#### [Challenge]
Find all lines in the listing that include the word "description", then copy them.

#### [Input]

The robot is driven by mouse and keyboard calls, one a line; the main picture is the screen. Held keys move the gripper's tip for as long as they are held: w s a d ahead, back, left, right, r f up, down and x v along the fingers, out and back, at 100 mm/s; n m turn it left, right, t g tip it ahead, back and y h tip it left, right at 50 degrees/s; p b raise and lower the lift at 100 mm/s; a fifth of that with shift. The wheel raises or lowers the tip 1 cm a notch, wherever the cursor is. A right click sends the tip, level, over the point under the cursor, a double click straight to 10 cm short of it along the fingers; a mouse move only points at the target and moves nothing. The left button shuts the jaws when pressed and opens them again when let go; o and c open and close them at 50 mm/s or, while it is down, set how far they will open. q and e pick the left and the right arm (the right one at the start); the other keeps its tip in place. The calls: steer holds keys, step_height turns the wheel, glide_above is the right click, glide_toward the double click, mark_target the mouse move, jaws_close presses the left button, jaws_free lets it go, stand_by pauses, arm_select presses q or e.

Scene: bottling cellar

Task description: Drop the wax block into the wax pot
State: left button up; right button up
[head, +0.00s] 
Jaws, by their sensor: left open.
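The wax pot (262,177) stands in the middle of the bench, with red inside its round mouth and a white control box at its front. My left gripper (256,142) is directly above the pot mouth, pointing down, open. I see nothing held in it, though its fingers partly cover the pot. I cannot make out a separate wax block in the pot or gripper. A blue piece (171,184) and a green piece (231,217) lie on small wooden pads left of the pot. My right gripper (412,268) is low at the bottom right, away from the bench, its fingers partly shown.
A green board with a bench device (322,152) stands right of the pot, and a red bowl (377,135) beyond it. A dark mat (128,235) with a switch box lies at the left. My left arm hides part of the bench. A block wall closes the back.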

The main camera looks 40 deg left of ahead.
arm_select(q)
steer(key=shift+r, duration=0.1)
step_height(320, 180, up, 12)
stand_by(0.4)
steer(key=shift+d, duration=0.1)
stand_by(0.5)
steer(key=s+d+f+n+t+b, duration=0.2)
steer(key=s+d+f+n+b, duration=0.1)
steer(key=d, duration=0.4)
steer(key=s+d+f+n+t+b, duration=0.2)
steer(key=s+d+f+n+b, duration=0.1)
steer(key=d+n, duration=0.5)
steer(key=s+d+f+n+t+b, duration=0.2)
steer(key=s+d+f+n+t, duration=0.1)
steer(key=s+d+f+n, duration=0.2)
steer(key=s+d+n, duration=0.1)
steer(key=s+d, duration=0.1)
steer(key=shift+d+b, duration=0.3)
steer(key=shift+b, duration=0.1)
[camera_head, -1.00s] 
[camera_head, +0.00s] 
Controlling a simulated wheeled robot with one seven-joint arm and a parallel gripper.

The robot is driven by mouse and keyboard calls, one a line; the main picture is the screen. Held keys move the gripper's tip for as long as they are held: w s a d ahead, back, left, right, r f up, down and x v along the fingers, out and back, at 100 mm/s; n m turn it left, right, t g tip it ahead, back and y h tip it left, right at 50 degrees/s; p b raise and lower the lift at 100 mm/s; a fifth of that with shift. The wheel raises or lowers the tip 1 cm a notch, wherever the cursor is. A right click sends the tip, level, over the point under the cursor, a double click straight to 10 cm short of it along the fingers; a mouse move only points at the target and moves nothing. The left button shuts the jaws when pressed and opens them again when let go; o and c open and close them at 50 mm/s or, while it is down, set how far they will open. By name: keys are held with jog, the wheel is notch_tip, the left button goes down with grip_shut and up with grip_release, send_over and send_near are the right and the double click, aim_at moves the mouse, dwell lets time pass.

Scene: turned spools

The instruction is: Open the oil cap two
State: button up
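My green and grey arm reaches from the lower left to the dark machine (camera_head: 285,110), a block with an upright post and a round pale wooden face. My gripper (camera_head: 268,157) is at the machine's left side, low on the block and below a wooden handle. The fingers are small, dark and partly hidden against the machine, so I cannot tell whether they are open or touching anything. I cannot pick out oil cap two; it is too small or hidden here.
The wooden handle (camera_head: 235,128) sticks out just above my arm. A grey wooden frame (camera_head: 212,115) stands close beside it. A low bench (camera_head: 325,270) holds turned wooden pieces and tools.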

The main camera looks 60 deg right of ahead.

* * *

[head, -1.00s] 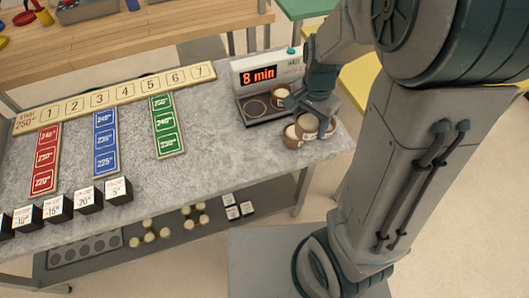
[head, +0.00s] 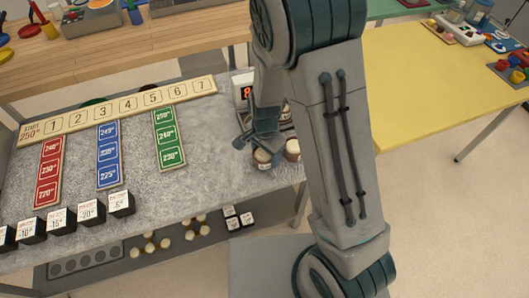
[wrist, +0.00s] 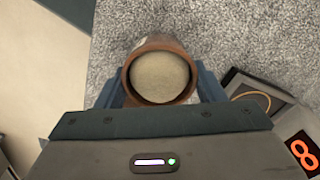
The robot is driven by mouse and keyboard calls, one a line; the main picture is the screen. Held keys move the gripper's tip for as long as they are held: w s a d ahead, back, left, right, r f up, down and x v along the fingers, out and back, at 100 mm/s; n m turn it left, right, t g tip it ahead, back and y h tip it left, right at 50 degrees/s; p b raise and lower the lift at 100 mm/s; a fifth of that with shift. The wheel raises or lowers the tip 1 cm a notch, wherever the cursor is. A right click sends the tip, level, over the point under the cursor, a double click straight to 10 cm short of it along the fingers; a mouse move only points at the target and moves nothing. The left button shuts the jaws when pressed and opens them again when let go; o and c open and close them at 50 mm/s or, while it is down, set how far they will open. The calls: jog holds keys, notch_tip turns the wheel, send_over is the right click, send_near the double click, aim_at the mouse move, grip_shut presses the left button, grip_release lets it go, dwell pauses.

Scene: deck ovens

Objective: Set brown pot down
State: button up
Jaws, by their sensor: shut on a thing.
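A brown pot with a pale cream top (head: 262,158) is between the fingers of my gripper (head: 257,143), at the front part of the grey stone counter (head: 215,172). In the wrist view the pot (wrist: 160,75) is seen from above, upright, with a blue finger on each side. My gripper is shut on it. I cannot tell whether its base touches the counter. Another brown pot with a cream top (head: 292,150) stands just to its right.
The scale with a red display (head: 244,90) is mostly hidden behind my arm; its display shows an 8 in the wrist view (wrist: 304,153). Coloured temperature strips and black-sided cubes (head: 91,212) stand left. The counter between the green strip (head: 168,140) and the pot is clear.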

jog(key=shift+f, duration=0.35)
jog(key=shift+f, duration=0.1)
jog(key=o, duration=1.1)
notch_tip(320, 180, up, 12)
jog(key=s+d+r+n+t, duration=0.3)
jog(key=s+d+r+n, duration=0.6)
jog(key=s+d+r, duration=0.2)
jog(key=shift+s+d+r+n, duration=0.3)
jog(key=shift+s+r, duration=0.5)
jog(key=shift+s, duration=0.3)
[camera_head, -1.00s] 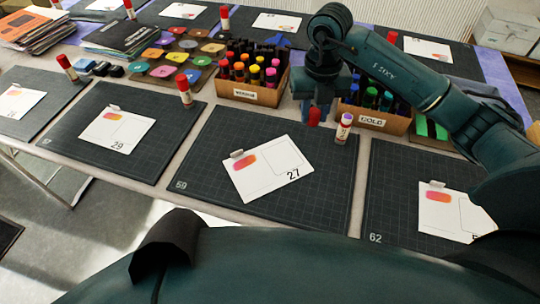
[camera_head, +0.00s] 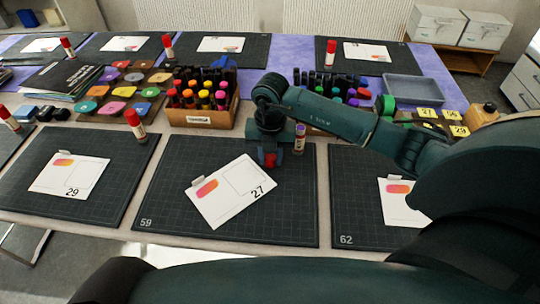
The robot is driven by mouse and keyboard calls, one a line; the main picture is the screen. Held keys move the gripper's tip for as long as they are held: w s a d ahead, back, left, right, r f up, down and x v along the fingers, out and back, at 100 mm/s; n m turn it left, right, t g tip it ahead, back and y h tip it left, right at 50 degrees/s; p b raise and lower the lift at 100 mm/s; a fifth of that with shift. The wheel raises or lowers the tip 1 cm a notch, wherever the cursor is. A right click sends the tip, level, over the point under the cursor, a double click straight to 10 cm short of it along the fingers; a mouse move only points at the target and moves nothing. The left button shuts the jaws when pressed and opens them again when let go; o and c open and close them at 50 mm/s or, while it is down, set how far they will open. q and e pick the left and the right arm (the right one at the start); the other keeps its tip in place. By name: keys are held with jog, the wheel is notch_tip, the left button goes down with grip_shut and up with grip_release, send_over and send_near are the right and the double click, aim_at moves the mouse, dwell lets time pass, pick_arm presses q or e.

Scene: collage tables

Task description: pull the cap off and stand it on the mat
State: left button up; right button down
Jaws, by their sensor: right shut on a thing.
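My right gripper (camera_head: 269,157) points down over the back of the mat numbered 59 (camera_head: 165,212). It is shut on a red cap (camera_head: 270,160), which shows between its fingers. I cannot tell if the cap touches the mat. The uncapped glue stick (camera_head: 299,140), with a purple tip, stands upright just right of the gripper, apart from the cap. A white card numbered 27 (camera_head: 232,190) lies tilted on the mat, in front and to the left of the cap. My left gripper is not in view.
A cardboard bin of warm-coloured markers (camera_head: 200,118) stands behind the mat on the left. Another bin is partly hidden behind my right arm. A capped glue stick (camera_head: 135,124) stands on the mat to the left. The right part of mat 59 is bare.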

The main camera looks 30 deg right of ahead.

--

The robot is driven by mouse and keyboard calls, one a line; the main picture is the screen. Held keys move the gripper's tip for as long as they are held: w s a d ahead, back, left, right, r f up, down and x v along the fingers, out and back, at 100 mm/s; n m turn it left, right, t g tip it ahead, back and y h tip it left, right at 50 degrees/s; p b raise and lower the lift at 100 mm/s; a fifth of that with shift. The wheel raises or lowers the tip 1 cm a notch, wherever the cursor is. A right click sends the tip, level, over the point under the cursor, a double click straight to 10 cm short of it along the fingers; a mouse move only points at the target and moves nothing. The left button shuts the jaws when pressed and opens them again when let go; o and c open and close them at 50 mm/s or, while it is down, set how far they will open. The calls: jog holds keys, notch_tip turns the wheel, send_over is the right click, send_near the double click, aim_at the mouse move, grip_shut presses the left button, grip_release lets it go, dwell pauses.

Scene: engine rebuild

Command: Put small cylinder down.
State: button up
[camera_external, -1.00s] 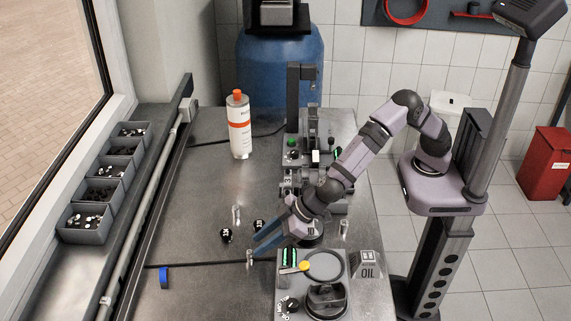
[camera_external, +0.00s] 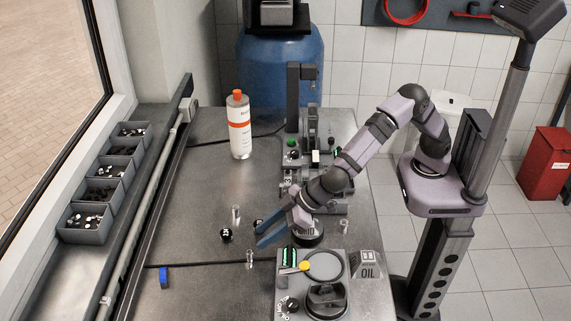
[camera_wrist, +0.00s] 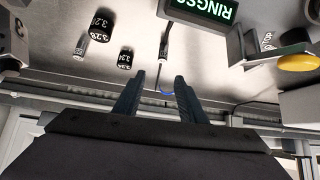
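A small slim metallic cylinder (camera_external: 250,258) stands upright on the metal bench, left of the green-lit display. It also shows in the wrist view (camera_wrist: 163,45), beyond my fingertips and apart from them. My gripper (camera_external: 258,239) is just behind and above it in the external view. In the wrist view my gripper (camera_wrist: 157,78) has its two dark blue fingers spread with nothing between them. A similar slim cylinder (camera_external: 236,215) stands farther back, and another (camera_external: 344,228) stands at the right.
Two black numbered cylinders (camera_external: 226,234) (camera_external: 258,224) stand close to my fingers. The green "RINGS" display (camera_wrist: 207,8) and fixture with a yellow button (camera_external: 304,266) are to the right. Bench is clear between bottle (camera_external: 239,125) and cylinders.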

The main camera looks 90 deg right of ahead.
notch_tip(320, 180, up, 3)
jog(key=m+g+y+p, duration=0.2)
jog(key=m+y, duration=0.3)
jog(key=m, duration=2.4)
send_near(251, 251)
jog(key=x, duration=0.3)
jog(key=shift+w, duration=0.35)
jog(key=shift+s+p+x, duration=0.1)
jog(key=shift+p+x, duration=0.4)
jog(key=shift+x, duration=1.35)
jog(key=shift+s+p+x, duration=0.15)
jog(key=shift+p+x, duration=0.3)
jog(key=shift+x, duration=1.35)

#### [Output below]
Task description: Drop the wax block into the wax pot
Task description: pull the cap off and stand it on the mat

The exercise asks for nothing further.